Other Important Points from the Notice

With respect to the procedures for implementing the relief granted by the Notice, the Notice provides the same procedures with respect to the covered marital and GST tax transfers.

First, the adjustment for the applicable exclusion amount and GST tax exemption will occur on the first federal gift tax return (709) to be filed by the taxpayer after the issuance of the Notice. If the taxpayer dies prior to filing a 709, the adjustment should be made on the taxpayer’s federal estate tax return. If the year in question is an open year, then an amended Form 709 for that year should be filed.

Second, with whichever return is filed, a statement at the top of page 1 should be added, which reads, “FILED PURSUANT TO NOTICE 2017-15.”
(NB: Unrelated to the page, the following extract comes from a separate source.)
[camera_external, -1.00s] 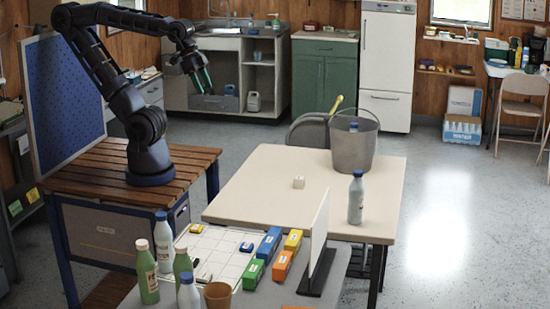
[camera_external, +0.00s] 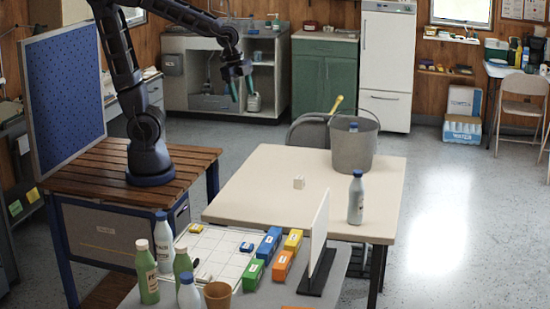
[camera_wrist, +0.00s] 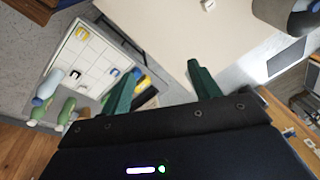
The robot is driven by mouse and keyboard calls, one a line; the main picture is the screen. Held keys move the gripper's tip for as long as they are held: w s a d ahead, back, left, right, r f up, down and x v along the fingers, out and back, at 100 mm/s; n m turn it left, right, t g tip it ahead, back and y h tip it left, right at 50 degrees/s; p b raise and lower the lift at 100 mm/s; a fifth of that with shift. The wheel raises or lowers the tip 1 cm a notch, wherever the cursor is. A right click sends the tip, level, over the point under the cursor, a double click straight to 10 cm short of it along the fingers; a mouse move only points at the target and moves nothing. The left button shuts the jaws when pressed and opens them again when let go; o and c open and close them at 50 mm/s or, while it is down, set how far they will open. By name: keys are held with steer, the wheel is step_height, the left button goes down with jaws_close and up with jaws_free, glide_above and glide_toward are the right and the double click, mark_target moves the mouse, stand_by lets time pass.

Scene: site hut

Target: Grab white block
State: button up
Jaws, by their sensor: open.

Third, the taxpayer must attach a statement supporting the claim for the marital deduction/adjustment to the GST tax exemption and detailing the recalculation of the taxpayer's remaining applicable exclusion amount/GST tax exemption.

Major Step

For same-sex married couples who were denied federal tax benefits prior to the issuance of the Windsor decision, the Notice is a major step towards the reconciliation of constitutional law concepts and the practical effects when applied to federal tax statutes. The only open item with respect to the restoration of previously used gift tax applicable exclusion amount is to understand the methodology under which the IRS will implement the relief described in the Notice. The relief for GST tax exemption, however, doesn’t appear to be as complex, and its implementation should be much simpler procedure.

 

Endnote

  1. United States v. Windsor, 570 U.S. ___ (2013).